From Brazil: BINGO: THE KING OF THE MORNINGS
1) The Story: The heartbreaking true story of the man behind the mask of Bingo – Brazil’s most famous children’s show clown who had a massive following in Brazil and was beloved by adults and children alike.
(2) Quick Review: We adored this film – it’s Brazil’s Birdman. It’s beautiful, sad, emotional and hilarious. In fact, it’s the most entertaining film we’ve seen in the FLF race (THE SQUARE comes close but this one is a tighter and better edited film). Rarely can a film sweep you this way from its opening credits. With stunning cinematography and camera movement and one of the best leading male performances of the year (FLF or not), this is one of Brazil’s finest films this decade. And we believe it will play like gangbusters with AMPAS – more on that in the next point. This I a film about the dictatorship of political correctness (like THE SQUARE) but also about the price of fame. Behind the mask of the happy clown is a troubled actor who acted in softcore adult films and then turned to a bigger TV opportunity hoping for fame. But soon the clown haunts him – and he becomes imprisoned behind the makeup and smiles.
(3) Will it appeal to AMPAS voters? It definitely will. This is right up AMPAS’ alley – and any actor will immediately relate to this. The entire film is about the industry, struggling actors, the price of fame, how your roles as an actor my haunt you long after the lights go off and you can lift yourself up again. It’s also extremely flashy with many hilarious and emotional bravura sequences. It delivers the goods – in spades. If it misses, it will only speak to the strength of the FLF race this year.
(4) Historic precedents/stats Brazil has 4 nominations here but no wins…yet.
(5) Overall chance for a nomination. Many Oscar watchers may be sleeping on this one. We will surprise them and give this a 65%, meaning this film will be on our shortlist predictions article next week. It has everything AMPAS loves: it will appeal to basic and thoughtful voters, it will appeal to actors, it will appeal to producers. It entertains, engages and appeals. A fantastic contender.
Stay tuned next week for our predictions for the FLF shortlist in which we’ll be filtering down all the contenders we had pegged at 65% or more in our FLF analysis series and will be arranging the likely contenders in a typical preferential Oscar prediction style.
1) The Story: A group of girls stand up for their uncle and his goons who’re trying to take away their home.

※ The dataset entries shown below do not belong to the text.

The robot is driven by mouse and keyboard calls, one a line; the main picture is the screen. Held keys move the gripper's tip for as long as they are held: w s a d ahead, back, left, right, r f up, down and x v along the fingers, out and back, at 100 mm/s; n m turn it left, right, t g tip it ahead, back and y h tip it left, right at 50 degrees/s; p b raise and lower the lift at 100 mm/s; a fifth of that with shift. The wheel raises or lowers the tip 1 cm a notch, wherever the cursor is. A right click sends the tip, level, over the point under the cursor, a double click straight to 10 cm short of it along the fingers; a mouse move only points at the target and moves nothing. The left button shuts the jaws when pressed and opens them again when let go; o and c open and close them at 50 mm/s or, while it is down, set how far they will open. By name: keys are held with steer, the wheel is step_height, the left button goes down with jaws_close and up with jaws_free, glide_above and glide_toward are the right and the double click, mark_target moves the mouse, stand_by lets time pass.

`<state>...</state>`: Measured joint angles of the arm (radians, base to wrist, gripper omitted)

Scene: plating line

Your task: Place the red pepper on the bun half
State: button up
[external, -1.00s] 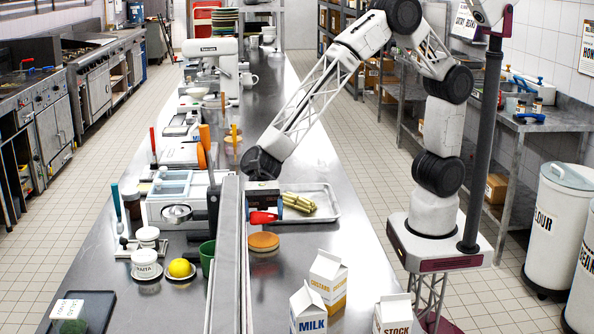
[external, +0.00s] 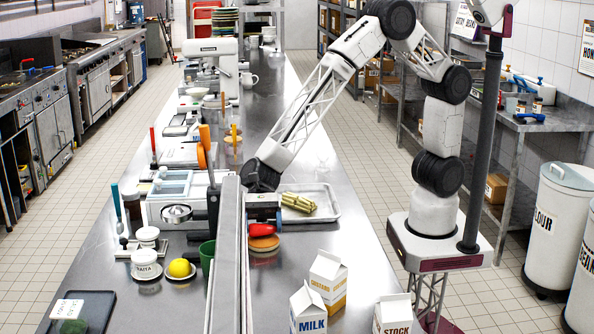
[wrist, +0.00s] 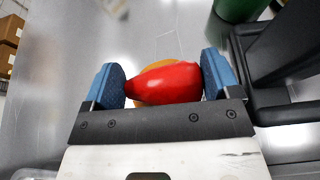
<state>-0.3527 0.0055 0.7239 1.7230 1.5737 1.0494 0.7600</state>
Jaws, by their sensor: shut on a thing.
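The red pepper (external: 262,230) is between the blue fingers of my gripper (external: 264,222). In the wrist view the pepper (wrist: 165,83) lies crosswise, spanning from one finger of my gripper (wrist: 164,82) to the other. The tan bun half (external: 264,245) is on the steel counter right below the pepper. In the wrist view only a strip of the bun half (wrist: 150,65) shows behind the pepper. Whether the pepper touches the bun half I cannot tell.
A metal tray (external: 332,212) with a stack of yellowish-green stalks (external: 298,203) is just behind and right. A grey upright panel (external: 229,260) stands close on the left. Milk (external: 308,312), custard (external: 327,280) and stock (external: 393,315) cartons stand in front.

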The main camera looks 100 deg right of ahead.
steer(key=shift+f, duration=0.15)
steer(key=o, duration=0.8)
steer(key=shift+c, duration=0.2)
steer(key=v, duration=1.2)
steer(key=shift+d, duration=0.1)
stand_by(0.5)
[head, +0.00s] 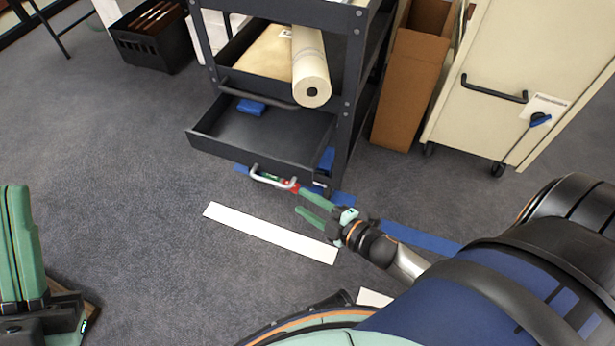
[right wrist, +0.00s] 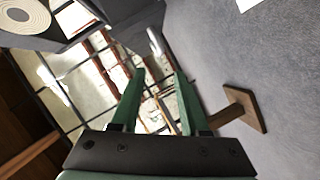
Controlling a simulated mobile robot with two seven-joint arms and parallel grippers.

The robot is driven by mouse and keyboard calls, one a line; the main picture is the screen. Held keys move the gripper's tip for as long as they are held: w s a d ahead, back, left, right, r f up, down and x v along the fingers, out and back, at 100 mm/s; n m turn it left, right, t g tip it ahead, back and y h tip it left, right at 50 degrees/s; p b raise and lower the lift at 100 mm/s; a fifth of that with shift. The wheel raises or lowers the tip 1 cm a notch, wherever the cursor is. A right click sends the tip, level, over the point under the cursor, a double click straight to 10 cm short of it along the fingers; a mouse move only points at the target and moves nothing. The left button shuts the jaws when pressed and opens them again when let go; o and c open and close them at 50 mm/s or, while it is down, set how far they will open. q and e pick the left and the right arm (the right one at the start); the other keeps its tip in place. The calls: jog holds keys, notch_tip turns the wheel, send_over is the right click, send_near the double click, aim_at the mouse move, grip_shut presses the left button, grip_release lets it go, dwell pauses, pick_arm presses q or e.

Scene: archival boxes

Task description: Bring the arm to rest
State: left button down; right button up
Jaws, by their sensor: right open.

(2) Quick Review: A female empowerment tale of sorts, this is a Pakistan-set tale of what it means to keep resisting and fighting for what’s yours. Although the film is flawed with some issues in the way the story is being told, and some on-the-nose dialogue that sometimes becomes a bit much, this is a film that gets you to root for its characters and feel their struggle. It’s more of an audience pleaser than an artistic achievement the industry can rally behind.
(3) Will it appeal to AMPAS voters? Female-centric films don’t typically do well, but beyond that – this is a film that doesn’t strike you as a ‘must-vote-for’ film. Its themes are timely but the race includes flashier and more subtle films than this.
(4) Historic precedents/stats The UK has just 2 nominations here despite having a robust film industry. This won’t be the third.
(5) Overall chance for a nomination. We’ll give this film a 20% chance mainly due to its lack of novelty and elements that can make it resonate far more than just being a female empowerment film.
1) The Story: A couple are ready to marry and preparations for their wedding are underway. But ISIS attacks the village and they become separated.
(2) Quick Review: This is a powerful and well-made film that has a stripped-from-the-headline feel to it. It’s timely and well-made but drags a bit and doesn’t keep you fully invested in what’s going on. While the ISIS part of the story is harrowing and intense, the dramatic elements – in terms of its character interactions and motivations – aren’t as successful.
(3) Will it appeal to AMPAS voters? It might but we suspect voters will have issues with the film not transcending its material and becoming something more than just showcasing the horrific ISIS crimes. It gets there early on but doesn’t engage throughout.
(4) Historic precedents/stats Iraq has never been nominated.
(5) Overall chance for a nomination. We’ll give it a 15% chance. The ISIS theme may help it but it probably won’t strike that much of a chord with voters.
From Algeria: ROAD TO ISTANBUL
1) The Story: A Belgian mother suddenly discovers that her daughter has fled to Syria to join the Jihadist movement.
(2) Quick Review: The first half of this film works very well as a reflection on why and how Europeans fall victims to radicalization. The second half, the mother’s journey to Syria trying to get her daughter back, becomes formulaic, under-cooked and with an abrupt ending. Not one of Rachid Bouchareb’s best works.
(3) Will it appeal to AMPAS voters? Voters like war-themed stories and the film is timely but the second half, once the mother embarks on her journey, may likely put them off.
(4) Historic precedents/stats Of all Arab nations, Algeria is the only country to have won an Oscar in this category (with Z) and Rachid Bouchareb, the director of ROAD TO ISTANBUL, has a very impressive track record with AMPAS, having been nominated an astounding 3 times – the best for any Arab director.
(5) Overall chance for a nomination. We’ll give it a 25% chance on the strength of Bouchareb’s track record with AMPAS but also the weakness of this film compared to his previous efforts.